The Amended Note Purchase Agreement also contains restrictions against incurrence of additional debt, payment of dividend or other distribution (whether in cash, securities or other property) on any of our equity interest or repayment of debt, consolidations, mergers, sales of assets or change in control and financial covenants.
The foregoing description of the Amended Note Purchase Agreement and the Jackson Note do not purport to be complete and are qualified in its entirety by reference to the full text of the Amended Note Purchase Agreement and the Jackson Note, copies of which are attached hereto as Exhibit 10.1 and Exhibit 10.2, respectively, and incorporated herein by reference.

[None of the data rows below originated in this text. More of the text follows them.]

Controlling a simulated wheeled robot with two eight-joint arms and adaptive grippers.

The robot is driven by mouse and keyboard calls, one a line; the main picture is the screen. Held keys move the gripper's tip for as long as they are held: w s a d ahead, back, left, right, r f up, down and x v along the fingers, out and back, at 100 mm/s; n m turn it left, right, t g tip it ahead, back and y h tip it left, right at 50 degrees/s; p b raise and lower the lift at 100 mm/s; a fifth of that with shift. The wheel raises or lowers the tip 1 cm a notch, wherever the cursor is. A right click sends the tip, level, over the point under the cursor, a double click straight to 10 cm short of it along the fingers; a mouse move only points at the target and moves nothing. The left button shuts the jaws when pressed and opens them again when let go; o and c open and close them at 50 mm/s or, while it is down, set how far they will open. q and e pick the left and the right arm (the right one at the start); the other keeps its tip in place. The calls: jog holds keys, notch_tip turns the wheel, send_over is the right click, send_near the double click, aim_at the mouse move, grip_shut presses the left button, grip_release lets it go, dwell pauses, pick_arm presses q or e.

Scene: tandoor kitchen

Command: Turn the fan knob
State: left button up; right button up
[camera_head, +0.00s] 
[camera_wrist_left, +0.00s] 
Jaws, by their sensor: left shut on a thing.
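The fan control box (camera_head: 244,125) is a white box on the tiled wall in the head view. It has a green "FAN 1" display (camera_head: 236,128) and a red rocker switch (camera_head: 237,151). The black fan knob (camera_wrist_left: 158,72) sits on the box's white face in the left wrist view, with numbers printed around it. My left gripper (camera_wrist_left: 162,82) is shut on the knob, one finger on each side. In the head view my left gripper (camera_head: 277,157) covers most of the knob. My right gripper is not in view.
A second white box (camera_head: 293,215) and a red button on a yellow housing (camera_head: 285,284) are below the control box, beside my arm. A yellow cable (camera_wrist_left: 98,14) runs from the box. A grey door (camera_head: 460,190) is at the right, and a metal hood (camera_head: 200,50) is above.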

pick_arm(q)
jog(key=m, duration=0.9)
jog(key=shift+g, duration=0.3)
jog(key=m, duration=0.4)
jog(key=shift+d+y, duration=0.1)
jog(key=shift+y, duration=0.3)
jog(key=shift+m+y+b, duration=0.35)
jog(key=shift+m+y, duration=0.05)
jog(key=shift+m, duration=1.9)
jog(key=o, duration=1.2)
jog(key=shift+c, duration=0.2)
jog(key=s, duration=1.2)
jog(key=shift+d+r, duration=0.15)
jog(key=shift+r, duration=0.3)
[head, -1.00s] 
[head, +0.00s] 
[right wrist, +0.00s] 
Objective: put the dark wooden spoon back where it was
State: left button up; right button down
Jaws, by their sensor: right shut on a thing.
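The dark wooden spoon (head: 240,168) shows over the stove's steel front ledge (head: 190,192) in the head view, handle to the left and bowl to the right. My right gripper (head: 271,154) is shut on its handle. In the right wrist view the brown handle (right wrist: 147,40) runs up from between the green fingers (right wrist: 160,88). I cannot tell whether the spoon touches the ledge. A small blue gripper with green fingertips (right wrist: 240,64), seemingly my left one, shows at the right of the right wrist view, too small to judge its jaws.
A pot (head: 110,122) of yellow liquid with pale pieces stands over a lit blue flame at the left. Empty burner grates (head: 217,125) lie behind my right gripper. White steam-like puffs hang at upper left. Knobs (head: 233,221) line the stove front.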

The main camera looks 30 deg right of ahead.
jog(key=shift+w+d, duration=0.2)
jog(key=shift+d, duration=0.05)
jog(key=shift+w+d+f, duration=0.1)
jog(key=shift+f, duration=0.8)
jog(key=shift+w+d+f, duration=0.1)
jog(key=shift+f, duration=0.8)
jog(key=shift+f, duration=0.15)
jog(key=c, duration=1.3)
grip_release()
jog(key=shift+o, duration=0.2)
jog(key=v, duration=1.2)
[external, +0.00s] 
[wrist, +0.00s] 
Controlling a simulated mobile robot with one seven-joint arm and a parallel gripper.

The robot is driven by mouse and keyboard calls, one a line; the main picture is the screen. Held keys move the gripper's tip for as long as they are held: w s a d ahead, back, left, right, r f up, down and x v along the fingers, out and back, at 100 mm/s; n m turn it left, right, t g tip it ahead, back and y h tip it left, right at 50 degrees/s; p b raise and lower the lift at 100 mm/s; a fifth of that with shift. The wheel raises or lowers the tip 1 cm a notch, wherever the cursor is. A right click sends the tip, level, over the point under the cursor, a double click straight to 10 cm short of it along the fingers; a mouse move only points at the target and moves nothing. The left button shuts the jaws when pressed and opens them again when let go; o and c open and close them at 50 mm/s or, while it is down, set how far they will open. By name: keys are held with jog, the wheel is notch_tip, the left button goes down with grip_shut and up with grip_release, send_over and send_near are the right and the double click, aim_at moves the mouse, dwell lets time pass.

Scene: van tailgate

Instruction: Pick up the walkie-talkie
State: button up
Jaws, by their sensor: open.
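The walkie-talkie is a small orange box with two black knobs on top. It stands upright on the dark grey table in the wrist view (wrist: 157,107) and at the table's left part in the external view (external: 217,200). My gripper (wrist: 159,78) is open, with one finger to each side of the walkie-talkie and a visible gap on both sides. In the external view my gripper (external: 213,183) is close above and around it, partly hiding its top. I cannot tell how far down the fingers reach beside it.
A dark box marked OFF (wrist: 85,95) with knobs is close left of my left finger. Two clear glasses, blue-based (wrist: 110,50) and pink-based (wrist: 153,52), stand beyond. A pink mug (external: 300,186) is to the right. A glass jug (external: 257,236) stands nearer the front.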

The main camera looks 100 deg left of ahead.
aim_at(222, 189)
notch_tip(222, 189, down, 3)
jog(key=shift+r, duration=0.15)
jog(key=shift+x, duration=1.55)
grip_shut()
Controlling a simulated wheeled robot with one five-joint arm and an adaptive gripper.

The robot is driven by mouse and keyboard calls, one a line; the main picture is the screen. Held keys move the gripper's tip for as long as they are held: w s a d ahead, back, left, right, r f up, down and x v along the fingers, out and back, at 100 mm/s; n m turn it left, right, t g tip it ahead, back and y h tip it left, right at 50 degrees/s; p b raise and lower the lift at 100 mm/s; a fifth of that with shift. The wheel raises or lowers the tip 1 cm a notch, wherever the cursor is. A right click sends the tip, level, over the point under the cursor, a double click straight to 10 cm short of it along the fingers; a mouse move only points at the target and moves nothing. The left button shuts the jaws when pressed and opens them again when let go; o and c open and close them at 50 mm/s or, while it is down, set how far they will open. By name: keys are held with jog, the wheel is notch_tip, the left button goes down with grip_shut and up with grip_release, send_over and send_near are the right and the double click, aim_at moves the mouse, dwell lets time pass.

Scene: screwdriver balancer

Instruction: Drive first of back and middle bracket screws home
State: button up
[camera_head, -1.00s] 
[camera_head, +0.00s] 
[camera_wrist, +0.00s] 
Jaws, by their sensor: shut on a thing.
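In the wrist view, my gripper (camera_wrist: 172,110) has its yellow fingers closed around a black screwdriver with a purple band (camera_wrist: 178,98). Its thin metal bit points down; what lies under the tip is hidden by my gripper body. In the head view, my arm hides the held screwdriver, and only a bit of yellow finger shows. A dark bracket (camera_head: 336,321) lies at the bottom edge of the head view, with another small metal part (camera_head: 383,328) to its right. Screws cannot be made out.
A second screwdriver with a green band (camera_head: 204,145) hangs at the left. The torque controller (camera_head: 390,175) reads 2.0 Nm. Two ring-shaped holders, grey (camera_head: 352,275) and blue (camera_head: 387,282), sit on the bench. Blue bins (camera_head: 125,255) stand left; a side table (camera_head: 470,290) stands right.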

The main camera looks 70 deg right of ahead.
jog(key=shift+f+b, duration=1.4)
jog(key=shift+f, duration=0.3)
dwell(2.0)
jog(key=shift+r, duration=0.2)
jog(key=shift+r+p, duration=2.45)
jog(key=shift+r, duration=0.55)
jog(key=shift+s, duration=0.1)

Amendment to Warrant Agreement with Jackson Investment Group, LLC
On October 26, 2020, in connection with the entry into the Amended Note Purchase Agreement, we entered into Amendment No. 3 to the Amended and Restated Warrant Agreement, dated April 25, 2018, as amended (the “Warrant”), with Jackson. Pursuant to Amendment No. 3, the exercise price of the Warrant was reduced from $1.66 per share to $1.00 per share and the term of the Warrant was extended to January 26, 2026.
The foregoing description of Amendment No. 3 does not purport to be complete and is qualified in its entirety by reference to the full text of Amendment No. 3, a copy of which is attached hereto as Exhibit 10.3 and incorporated herein by reference.
Amendments to our Credit Agreement with MidCap
In addition, on October 26, 2020, we entered into Amendment No. 17 to Credit and Security Agreement with MidCap Funding IV Trusts (“MidCap”), dated April 8, 2015, whereby, among other things, MidCap agreed to extend the maturity date of our outstanding asset based revolving loan until September 1, 2022. In addition, we also agreed to certain amendments to the financial covenants contained in the Credit and Security Agreement as more particularly described in Amendment No. 17.
The foregoing description does not purport to be complete and is qualified in its entirety by reference to the full text of the Amendment No. 17, a copy of which is attached hereto as Exhibit 10.4 and incorporated herein by reference.